◆ What the task requires
Write out, word for word, only the data from its first line to the line containing "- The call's".

◆ Data lines
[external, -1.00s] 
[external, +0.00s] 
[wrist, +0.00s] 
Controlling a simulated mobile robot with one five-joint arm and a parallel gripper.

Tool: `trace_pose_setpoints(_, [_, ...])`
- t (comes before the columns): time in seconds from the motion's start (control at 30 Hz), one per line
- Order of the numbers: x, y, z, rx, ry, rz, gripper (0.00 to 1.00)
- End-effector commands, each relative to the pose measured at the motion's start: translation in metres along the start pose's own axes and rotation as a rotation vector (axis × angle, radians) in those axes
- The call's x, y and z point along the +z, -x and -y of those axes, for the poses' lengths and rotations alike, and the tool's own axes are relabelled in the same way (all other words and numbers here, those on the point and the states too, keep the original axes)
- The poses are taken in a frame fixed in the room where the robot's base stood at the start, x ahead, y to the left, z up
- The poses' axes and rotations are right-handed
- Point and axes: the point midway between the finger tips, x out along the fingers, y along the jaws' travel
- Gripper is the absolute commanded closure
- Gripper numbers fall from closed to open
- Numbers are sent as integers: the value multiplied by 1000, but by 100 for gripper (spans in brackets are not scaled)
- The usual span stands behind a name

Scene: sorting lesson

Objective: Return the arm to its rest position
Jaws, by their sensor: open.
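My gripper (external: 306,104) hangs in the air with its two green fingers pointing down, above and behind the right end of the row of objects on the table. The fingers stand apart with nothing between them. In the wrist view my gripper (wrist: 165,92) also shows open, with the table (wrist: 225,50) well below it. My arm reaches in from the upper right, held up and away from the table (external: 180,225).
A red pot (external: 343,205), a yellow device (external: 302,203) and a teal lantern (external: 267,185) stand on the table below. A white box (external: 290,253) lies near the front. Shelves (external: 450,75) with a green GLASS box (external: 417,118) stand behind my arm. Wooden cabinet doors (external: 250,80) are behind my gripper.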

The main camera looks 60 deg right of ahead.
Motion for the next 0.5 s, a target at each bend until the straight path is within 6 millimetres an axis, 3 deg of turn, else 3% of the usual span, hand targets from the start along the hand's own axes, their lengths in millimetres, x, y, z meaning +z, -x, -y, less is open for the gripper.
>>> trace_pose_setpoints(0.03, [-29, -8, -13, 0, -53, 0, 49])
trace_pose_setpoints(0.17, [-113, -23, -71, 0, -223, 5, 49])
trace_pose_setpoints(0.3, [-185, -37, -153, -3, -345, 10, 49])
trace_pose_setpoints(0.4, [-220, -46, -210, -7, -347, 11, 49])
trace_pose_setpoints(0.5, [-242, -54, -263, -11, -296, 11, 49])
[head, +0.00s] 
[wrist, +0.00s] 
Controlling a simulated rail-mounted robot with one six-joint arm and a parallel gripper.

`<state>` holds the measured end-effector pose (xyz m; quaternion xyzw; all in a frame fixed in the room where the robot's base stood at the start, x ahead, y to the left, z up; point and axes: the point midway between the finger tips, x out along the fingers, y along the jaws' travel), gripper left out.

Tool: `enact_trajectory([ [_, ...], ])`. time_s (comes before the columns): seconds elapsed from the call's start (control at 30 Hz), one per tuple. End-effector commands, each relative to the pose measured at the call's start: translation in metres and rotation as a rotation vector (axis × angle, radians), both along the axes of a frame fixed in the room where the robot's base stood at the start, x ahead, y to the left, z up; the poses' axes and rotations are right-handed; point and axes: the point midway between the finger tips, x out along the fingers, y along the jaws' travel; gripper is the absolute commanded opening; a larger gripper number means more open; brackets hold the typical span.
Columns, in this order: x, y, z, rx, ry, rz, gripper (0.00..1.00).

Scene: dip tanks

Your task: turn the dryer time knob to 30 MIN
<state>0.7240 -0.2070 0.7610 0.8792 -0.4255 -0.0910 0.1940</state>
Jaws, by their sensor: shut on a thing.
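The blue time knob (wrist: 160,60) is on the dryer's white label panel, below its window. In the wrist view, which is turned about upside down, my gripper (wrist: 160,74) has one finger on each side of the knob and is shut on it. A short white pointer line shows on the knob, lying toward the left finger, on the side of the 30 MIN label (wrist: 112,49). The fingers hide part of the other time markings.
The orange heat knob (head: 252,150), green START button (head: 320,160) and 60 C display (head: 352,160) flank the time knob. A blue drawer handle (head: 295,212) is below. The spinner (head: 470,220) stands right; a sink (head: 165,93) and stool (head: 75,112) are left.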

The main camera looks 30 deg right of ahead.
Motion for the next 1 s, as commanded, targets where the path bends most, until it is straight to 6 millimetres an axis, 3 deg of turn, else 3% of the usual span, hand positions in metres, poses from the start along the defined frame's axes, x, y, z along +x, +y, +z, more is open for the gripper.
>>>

◆ Solved exercise
[external, -1.00s] 
[external, +0.00s] 
[wrist, +0.00s] 
Controlling a simulated mobile robot with one five-joint arm and a parallel gripper.

Tool: `trace_pose_setpoints(_, [_, ...])`
- t (comes before the columns): time in seconds from the motion's start (control at 30 Hz), one per line
- Order of the numbers: x, y, z, rx, ry, rz, gripper (0.00 to 1.00)
- End-effector commands, each relative to the pose measured at the motion's start: translation in metres along the start pose's own axes and rotation as a rotation vector (axis × angle, radians) in those axes
- The call's x, y and z point along the +z, -x and -y of those axes, for the poses' lengths and rotations alike, and the tool's own axes are relabelled in the same way (all other words and numbers here, those on the point and the states too, keep the original axes)

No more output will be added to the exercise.